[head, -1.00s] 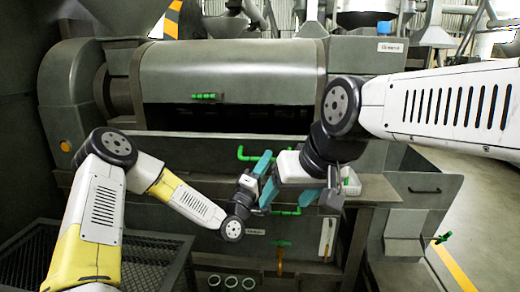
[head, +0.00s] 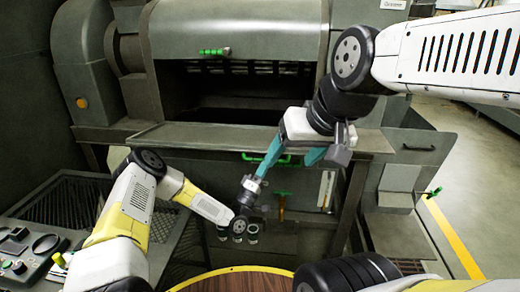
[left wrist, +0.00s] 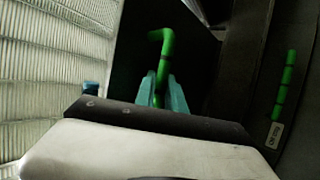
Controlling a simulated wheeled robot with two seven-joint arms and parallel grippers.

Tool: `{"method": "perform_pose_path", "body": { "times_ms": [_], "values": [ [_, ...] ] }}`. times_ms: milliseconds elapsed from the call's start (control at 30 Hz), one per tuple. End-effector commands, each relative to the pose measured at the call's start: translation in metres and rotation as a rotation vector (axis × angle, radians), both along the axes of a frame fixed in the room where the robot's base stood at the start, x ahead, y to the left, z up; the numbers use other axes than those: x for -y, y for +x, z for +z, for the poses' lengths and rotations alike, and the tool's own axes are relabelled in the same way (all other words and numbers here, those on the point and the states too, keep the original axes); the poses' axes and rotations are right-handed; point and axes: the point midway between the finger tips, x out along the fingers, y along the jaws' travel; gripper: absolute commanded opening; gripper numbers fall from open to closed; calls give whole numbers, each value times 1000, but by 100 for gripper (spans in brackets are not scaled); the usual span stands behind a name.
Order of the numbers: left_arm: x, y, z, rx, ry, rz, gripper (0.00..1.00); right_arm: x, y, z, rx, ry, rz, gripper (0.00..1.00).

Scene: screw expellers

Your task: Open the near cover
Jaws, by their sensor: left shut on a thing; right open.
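The grey curved cover (head: 235,28) of the near machine carries a short green handle (head: 214,52) on its lower edge. A dark opening (head: 225,95) shows beneath it. In the left wrist view, the teal fingers of my left gripper (left wrist: 163,92) are on either side of a bent green bar (left wrist: 163,55), shut on it. In the head view my left gripper is partly lost among the overlapping arms, below the ledge. My right gripper (head: 294,158) is open with teal fingers, in front of the machine's lower front. I cannot tell whether it touches the bar.
The machine's ledge (head: 180,137) runs below the opening. A control panel (head: 28,250) stands at lower left. A round wooden tabletop (head: 238,283) with a yellow rim is at the bottom. In the left wrist view another green handle (left wrist: 286,82) is at right.

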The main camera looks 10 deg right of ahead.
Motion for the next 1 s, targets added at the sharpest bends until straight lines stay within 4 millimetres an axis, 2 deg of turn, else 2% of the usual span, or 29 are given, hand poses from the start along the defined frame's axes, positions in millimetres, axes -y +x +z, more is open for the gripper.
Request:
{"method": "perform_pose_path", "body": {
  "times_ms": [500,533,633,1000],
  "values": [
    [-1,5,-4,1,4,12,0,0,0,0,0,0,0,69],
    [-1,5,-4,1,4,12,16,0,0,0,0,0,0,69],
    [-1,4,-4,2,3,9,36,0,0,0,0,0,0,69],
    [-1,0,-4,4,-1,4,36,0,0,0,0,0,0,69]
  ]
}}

__What you are asked to do__.
Omit every picture, then reproduce the rest of the listing exactly.

__Response to this exercise__.
[head, -1.00s] 
[head, +0.00s] 
[left wrist, +0.00s] 
Controlling a simulated wheeled robot with two seven-joint arms and parallel grippers.

Tool: `{"method": "perform_pose_path", "body": { "times_ms": [_], "values": [ [_, ...] ] }}`. times_ms: milliseconds elapsed from the call's start (control at 30 Hz), one per tuple. End-effector commands, each relative to the pose measured at the call's start: translation in metres and rotation as a rotation vector (axis × angle, radians), both along the axes of a frame fixed in the room where the robot's base stood at the start, x ahead, y to the left, z up; the numbers use other axes than those: x for -y, y for +x, z for +z, for the poses' lengths and rotations alike, and the tool's own axes are relabelled in the same way (all other words and numbers here, those on the point and the states too, keep the original axes); the poses' axes and rotations are right-handed; point and axes: the point midway between the finger tips, x out along the fingers, y along the jaws' travel; gripper: absolute commanded opening; gripper numbers fall from open to closed; calls give whole numbers, each value times 1000, but by 100 for gripper (spans in brackets are not scaled); the usual span stands behind a name.
Order of the numbers: left_arm: x, y, z, rx, ry, rz, gripper (0.00..1.00); right_arm: x, y, z, rx, ry, rz, gripper (0.00..1.00).

Scene: screw expellers

Your task: Open the near cover
Jaws, by their sensor: left shut on a thing; right open.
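The grey curved cover (head: 235,28) of the near machine carries a short green handle (head: 214,52) on its lower edge. A dark opening (head: 225,95) shows beneath it. In the left wrist view, the teal fingers of my left gripper (left wrist: 163,92) are on either side of a bent green bar (left wrist: 163,55), shut on it. In the head view my left gripper is partly lost among the overlapping arms, below the ledge. My right gripper (head: 294,158) is open with teal fingers, in front of the machine's lower front. I cannot tell whether it touches the bar.
The machine's ledge (head: 180,137) runs below the opening. A control panel (head: 28,250) stands at lower left. A round wooden tabletop (head: 238,283) with a yellow rim is at the bottom. In the left wrist view another green handle (left wrist: 286,82) is at right.

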The main camera looks 10 deg right of ahead.
Motion for the next 1 s, targets added at the sharpest bends until straight lines stay within 4 millimetres an axis, 2 deg of turn, else 2% of the usual span, or 29 are given, hand poses from the start along the defined frame's axes, positions in millimetres, axes -y +x +z, more is open for the gripper.
Request:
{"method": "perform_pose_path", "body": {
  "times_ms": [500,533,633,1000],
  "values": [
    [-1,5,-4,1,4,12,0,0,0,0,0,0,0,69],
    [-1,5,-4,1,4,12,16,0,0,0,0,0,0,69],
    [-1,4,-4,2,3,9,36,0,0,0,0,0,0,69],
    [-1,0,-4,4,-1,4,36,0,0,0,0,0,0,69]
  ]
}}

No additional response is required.